The exercise:
Copy out all lines that carry the word "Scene".

Information shown:
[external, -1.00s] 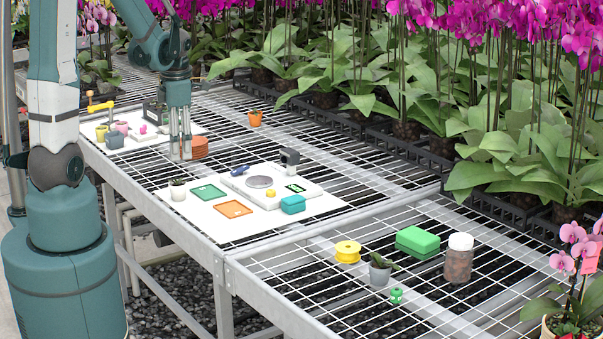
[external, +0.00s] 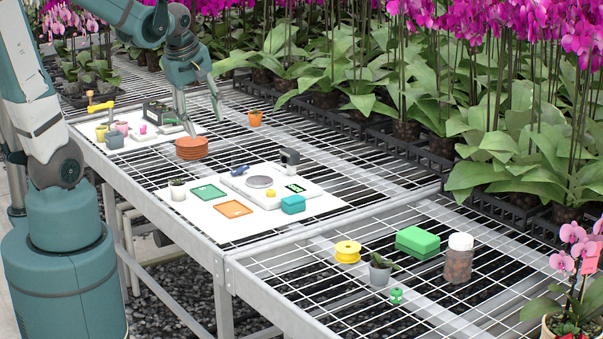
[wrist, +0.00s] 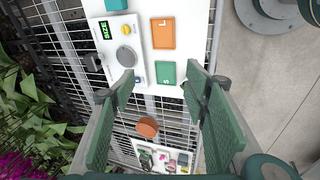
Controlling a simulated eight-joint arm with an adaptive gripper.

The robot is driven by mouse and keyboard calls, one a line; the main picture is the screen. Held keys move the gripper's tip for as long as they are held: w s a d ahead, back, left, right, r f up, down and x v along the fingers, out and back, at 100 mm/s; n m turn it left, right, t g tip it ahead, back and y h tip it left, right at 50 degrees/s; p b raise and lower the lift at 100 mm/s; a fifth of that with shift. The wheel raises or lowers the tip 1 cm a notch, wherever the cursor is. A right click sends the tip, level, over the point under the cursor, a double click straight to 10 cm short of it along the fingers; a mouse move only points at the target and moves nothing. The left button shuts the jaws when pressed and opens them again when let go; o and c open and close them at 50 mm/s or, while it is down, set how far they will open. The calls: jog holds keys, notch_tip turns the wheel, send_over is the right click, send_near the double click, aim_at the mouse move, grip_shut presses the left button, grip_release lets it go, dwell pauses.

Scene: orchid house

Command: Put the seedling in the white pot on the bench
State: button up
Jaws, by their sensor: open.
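The seedling in the white pot (external: 178,190) stands upright at the left end of the white board (external: 225,228), beside the green-framed square (external: 208,192). In the wrist view I cannot make it out clearly; my right-hand finger covers the area beside the green square (wrist: 166,72). My gripper (external: 204,127) is open and empty, held above the bench (external: 240,118) near the stack of terracotta discs, away from the seedling. Its two fingers spread wide apart in the wrist view (wrist: 160,76). Another small plant in a grey pot (external: 380,275) stands on the nearer bench.
Terracotta discs (external: 192,149), a scale (external: 262,184), a teal box (external: 293,205) and an orange-framed square (external: 233,209) are around. A yellow spool (external: 348,251), green block (external: 418,242) and jar (external: 459,258) stand nearer. Orchids line the back; bare mesh lies between.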

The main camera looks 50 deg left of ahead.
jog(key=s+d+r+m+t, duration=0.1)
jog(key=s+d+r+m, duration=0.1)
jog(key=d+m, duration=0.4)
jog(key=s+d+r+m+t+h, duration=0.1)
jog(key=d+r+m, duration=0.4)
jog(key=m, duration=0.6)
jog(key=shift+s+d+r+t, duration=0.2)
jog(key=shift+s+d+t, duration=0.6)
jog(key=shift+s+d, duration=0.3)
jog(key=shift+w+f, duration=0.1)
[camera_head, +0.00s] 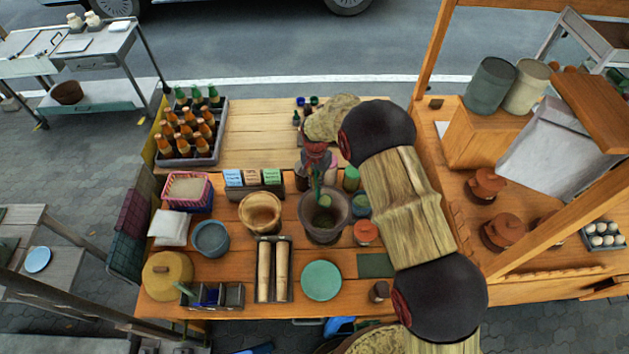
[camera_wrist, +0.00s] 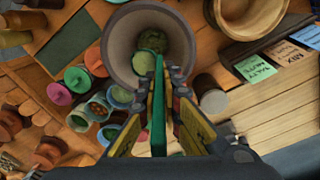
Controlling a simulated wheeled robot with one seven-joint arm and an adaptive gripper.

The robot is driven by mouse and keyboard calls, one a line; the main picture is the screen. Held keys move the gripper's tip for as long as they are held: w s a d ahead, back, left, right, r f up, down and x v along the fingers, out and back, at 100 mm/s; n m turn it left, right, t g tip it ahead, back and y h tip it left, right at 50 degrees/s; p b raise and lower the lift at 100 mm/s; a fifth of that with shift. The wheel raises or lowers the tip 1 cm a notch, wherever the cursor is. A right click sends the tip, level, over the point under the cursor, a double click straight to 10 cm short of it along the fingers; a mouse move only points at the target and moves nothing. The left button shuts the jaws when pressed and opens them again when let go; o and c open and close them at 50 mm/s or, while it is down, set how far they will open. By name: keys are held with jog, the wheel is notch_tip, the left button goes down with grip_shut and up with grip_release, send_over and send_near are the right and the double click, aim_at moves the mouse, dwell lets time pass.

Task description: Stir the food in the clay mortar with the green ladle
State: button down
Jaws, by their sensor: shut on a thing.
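The clay mortar (camera_head: 323,228) is a grey-brown bowl standing near the middle of the wooden table; it also shows in the wrist view (camera_wrist: 117,60). Green food (camera_wrist: 181,45) lies at its bottom. My gripper (camera_head: 317,160) is above the mortar. It is shut on the green ladle (camera_wrist: 158,105), whose handle runs between the fingers. The ladle's round green head (camera_wrist: 152,41) is inside the mortar's mouth in the wrist view, over part of the food. I cannot tell whether it touches the food.
A light wooden bowl (camera_head: 261,211) stands left of the mortar, with small label cards (camera_head: 252,177) behind it. Lidded jars (camera_head: 365,232) stand close on the right. A teal plate (camera_head: 321,280) and rolling pins (camera_head: 273,268) lie in front. A bottle crate (camera_head: 188,133) is at back left.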

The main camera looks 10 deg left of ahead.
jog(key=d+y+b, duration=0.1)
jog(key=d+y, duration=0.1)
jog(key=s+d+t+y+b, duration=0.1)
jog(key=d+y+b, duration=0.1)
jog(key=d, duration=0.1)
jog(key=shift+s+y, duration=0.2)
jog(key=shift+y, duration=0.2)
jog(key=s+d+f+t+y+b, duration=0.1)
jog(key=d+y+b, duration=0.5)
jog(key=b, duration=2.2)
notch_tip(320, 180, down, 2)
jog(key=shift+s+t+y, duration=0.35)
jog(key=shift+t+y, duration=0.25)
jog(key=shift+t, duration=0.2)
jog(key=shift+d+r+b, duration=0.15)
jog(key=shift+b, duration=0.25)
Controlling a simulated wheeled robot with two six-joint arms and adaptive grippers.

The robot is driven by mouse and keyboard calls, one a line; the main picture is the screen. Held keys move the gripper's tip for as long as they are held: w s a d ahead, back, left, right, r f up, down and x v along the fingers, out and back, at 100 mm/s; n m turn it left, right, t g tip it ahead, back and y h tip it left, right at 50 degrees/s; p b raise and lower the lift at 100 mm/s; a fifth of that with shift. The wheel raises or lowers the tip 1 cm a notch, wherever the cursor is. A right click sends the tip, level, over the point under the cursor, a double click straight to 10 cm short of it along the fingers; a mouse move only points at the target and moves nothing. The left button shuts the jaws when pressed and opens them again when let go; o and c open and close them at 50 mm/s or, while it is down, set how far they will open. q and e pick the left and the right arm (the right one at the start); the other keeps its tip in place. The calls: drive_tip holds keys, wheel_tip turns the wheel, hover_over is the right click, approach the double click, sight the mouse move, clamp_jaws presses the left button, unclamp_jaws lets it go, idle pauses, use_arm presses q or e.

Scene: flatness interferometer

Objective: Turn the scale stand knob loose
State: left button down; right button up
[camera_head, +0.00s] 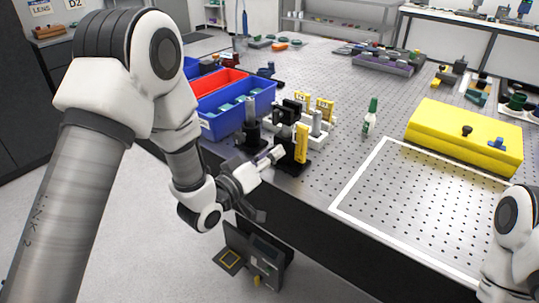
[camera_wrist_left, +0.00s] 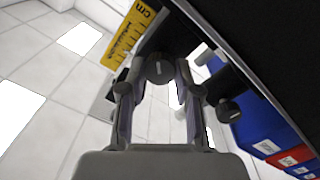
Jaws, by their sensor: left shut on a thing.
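The scale stand is a black post holder with a yellow ruler (camera_head: 301,143) standing upright on it, near the table's front left edge. In the left wrist view the yellow ruler (camera_wrist_left: 130,32) is marked "cm". A dark round knob (camera_wrist_left: 159,68) with a light line on its face sits between my left fingertips. My left gripper (camera_head: 270,156) reaches the stand from the left in the head view. In the left wrist view my left gripper (camera_wrist_left: 160,75) is shut on the knob, one finger on each side. My right gripper is outside the views.
A second dark knob (camera_wrist_left: 229,111) is beside my left finger. Blue bins (camera_head: 236,107) and a red bin (camera_head: 219,82) stand behind the stand. The white-outlined area (camera_head: 425,205) is clear.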

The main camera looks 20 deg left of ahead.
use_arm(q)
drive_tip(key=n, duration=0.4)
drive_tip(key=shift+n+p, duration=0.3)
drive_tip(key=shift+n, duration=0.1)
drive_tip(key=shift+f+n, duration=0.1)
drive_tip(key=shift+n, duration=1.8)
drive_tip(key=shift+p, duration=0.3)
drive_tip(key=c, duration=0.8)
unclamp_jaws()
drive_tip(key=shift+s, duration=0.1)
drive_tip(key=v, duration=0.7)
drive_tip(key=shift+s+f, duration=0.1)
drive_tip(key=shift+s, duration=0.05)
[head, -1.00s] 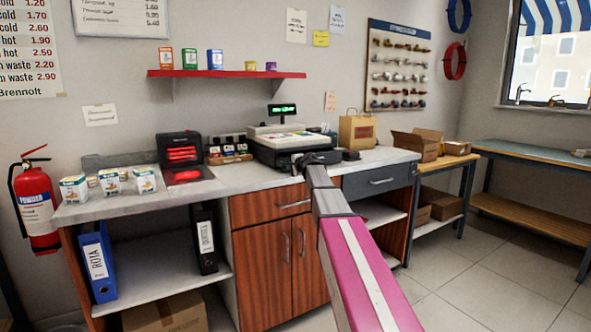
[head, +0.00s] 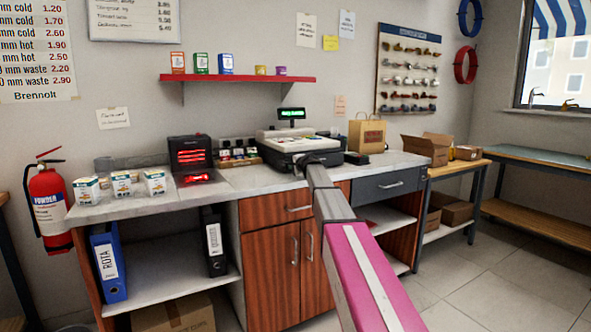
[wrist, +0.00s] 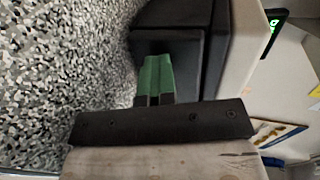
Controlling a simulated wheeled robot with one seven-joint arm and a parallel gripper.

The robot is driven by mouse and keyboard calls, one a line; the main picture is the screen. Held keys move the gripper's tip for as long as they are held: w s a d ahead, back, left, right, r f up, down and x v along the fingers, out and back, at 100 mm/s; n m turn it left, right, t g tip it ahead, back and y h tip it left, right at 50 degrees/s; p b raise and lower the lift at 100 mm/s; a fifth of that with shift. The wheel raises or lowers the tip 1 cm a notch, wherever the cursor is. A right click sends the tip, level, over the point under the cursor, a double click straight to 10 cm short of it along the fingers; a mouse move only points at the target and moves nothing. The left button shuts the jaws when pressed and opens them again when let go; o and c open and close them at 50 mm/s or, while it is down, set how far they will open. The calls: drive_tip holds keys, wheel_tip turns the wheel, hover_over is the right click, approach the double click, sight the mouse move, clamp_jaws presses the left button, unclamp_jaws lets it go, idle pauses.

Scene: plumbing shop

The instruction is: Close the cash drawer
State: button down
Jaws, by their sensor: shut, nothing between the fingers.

Completed task:
Scene: orchid house
Scene: flatness interferometer
Scene: plumbing shop

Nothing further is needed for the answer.